Nonostante Gatsby riesca ad avere nuovamente un rapporto con Daisy, deve fare i conti con la personalità della ragazza, la quale, essendo vuota e fedele solo a degli ideali materialistici, è incapace di provare alcun tipo di sentimento, ed è per questo motivo che, benché le piaccia la sua compagnia, non è in grado di affermare di non aver mai amato il marito Tom; anche se quest'ultimo la tradisce da sempre con Myrtle, la moglie del povero meccanico Wilson. 
A seguito di un tragico incidente, nel quale perderà la vita la stessa Myrtle, per mano di una Daisy in piena crisi di nervi, Gatsby decide comunque di addossarsi la colpa (anche se non lo dichiarerà mai apertamente a causa degli eventi successivi) e dopo una serie di manipolazioni psicologiche messe in atto da Tom per convincere Wilson della colpevolezza di Gatsby, quest'ultimo troverà la fine una tragica mattina, ad opera di Wilson stesso, che subito dopo si toglierà la vita.
Di grande impatto è la fine del romanzo, in quanto assistiamo alla vigliacca dipartita di Daisy e il marito, i quali preferiscono fuggire (lei in primis) piuttosto che rimanere per il funerale di Gatsby. L'unico che rimarrà a vegliare sulla sua tomba, sarà invece Nick. Nick che sarà disgustato dalla corruzione, dalla superficialità e dalla codardia dei suoi familiari, che ormai non considera più come tali. 
Il romanzo è quindi la testimonianza del fatto che, il sogno americano è destinato a fallire, perché gli ideali non corrispondo alla realtà sociale. Se nasci povero morirai povero, se nasci ricco morirai ricco, e questa disparità sarà destinata a durare in eterno. 

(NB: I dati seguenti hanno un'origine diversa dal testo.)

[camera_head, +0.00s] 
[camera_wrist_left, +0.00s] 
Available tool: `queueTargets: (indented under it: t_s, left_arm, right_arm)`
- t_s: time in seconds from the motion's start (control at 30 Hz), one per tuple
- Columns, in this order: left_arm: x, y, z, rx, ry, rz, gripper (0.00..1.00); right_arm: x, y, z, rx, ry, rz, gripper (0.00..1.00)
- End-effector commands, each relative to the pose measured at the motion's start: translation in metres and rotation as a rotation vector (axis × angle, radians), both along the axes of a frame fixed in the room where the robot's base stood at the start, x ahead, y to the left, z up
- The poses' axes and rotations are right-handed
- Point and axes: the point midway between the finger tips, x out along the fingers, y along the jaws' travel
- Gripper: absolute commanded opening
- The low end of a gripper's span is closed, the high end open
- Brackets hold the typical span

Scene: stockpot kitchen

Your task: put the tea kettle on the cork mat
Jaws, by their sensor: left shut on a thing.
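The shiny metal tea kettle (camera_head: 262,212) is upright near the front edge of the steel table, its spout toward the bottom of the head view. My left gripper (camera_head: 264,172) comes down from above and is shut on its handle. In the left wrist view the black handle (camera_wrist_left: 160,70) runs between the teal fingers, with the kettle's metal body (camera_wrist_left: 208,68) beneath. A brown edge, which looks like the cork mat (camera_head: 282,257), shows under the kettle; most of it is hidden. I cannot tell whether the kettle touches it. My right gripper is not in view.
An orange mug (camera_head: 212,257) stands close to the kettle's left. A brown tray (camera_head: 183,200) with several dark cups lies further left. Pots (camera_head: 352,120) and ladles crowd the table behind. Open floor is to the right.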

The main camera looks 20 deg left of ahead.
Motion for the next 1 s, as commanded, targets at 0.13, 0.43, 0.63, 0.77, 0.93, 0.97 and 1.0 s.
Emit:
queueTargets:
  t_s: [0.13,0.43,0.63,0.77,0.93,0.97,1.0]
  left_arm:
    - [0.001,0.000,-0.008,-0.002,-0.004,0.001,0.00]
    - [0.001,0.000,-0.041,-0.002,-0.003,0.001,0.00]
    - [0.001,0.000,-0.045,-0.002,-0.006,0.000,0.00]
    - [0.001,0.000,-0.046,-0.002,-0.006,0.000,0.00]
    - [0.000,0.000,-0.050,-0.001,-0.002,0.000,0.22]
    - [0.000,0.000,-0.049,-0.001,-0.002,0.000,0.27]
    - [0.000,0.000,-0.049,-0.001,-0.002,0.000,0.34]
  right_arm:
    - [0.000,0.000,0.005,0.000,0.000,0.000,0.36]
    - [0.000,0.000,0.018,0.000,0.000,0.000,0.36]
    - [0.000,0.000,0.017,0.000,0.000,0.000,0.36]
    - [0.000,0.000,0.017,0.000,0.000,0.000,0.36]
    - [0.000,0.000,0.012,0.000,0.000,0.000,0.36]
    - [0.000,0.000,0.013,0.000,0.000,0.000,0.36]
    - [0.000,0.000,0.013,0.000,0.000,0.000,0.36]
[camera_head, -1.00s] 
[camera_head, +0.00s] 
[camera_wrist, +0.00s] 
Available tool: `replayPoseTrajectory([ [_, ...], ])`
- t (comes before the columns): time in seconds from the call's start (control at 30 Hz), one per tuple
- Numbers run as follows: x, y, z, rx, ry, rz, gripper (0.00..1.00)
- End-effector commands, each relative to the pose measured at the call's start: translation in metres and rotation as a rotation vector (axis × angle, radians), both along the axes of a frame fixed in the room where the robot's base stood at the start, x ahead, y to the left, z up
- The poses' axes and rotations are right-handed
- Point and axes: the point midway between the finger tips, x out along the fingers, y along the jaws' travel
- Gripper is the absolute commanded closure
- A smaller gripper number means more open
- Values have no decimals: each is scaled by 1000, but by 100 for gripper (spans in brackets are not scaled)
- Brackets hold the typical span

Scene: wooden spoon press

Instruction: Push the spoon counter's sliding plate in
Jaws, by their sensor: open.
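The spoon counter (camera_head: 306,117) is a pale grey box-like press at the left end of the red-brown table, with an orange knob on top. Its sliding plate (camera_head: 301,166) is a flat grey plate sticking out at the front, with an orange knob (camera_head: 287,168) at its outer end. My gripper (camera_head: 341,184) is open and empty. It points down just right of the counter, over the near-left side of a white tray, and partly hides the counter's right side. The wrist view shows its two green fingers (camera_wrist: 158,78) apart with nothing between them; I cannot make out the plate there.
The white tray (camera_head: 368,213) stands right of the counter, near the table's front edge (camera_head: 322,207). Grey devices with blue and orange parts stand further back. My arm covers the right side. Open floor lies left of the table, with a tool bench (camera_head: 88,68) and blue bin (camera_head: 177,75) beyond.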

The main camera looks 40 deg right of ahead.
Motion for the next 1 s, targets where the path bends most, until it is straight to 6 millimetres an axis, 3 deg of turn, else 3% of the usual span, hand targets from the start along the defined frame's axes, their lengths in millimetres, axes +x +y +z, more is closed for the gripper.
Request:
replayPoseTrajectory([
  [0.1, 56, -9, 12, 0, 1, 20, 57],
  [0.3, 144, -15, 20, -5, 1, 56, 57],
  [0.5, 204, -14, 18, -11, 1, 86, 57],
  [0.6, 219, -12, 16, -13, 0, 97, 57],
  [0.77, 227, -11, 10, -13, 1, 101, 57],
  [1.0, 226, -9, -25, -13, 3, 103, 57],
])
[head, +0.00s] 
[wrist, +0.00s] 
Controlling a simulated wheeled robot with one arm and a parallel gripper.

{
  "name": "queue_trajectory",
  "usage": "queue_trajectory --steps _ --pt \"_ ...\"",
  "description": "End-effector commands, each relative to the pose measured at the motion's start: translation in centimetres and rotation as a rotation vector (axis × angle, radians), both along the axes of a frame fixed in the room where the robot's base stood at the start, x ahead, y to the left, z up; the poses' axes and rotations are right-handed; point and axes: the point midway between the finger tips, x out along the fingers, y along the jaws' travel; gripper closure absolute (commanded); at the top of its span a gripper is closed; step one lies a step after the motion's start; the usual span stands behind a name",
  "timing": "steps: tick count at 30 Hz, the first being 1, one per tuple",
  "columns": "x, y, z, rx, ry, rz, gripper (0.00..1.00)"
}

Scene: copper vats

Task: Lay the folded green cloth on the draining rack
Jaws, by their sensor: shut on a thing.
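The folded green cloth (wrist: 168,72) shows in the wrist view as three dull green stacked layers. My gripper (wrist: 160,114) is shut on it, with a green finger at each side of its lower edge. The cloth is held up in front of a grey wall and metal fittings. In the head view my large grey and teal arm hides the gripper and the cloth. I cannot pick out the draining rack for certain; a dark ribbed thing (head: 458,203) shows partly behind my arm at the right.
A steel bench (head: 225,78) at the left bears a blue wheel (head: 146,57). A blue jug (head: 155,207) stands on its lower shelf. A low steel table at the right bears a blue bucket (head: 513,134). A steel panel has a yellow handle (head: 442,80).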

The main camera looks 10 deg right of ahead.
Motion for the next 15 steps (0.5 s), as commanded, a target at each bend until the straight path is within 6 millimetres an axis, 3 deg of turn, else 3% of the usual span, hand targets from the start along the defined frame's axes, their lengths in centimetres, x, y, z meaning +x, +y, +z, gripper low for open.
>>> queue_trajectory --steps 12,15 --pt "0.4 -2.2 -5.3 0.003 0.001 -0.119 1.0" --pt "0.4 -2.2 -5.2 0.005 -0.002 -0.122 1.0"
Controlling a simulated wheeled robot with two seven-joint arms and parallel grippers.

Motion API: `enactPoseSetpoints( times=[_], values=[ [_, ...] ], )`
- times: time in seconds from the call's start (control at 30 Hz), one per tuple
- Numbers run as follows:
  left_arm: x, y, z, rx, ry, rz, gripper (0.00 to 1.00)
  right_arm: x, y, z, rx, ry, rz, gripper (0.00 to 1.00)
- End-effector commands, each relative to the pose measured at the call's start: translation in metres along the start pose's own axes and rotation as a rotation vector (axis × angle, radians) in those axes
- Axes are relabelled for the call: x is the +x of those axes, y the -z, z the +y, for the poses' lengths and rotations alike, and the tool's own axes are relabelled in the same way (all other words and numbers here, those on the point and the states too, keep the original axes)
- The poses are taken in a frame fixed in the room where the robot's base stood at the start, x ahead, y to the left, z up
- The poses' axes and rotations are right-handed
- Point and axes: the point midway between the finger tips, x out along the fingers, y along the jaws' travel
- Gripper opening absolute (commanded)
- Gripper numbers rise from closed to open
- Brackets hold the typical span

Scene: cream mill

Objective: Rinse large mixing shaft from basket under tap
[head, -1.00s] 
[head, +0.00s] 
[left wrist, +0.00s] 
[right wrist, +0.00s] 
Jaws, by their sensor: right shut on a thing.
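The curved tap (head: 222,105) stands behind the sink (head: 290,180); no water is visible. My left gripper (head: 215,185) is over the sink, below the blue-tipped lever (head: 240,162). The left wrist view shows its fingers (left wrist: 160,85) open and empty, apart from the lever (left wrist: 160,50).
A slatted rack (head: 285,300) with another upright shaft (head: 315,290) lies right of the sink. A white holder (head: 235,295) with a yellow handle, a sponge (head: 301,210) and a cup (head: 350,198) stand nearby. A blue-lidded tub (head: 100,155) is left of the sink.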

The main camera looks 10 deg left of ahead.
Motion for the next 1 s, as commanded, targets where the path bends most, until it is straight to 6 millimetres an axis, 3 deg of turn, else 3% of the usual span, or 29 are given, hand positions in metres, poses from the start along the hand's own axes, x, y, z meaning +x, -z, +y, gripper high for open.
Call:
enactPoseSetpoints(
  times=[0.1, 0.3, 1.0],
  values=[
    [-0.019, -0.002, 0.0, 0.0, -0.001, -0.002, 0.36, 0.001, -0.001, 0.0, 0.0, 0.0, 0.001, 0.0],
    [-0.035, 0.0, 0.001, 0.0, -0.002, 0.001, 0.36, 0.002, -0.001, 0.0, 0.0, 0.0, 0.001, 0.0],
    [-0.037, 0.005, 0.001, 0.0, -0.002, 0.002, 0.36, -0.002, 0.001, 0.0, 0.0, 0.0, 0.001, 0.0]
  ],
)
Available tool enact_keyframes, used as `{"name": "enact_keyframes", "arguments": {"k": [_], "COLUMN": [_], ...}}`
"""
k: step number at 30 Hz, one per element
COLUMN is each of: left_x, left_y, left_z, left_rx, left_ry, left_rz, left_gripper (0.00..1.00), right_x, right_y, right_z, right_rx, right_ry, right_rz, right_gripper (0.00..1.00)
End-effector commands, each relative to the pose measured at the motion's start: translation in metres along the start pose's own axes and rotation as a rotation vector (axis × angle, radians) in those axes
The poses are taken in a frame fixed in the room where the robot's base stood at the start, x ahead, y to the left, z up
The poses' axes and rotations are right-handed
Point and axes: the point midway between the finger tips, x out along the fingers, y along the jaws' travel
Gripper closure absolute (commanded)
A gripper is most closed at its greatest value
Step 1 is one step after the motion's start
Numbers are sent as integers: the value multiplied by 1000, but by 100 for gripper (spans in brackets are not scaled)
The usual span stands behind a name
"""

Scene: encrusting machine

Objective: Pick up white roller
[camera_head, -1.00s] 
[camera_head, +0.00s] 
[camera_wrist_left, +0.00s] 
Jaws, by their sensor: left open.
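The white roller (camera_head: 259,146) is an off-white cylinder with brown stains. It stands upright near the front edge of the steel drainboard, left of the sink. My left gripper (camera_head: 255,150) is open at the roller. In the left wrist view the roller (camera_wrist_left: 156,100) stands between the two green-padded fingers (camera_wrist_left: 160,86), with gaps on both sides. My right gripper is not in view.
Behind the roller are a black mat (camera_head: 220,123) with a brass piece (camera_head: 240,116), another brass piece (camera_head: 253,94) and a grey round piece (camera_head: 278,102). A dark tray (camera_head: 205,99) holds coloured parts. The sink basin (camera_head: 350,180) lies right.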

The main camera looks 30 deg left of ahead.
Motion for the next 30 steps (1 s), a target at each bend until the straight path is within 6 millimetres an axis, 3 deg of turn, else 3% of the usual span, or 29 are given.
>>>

Per concludere vorrei aprire una parentesi sul film omonimo, uscito nel 2013 sotto la regia di Baz Luhrmann, con il favoloso Leonardo Di Caprio (assolutamente azzeccato per il ruolo di Gatsby!), Carey Mulligan e Tobey Maguire. 
Che dire, l'ho trovato perfetto in ogni suo aspetto, fedele quasi interamente al libro, è riuscito a sviscerare ogni aspetto del romanzo, il messaggio dell'autore e il carattere di ogni personaggio di Fitzgerald. 
Ho apprezzato moltissimo la fotografia, i costumi, i colori ma soprattutto la colonna sonora, composta interamente da brani moderni di Lana Del Rey, Florence + The Machine, Fergie ed altri. Un nastro rosa a chiudere una bomboniera elegante, bella, perfetta. 
Che aspettate, se ancora non l'avete fatto, correte a vederlo!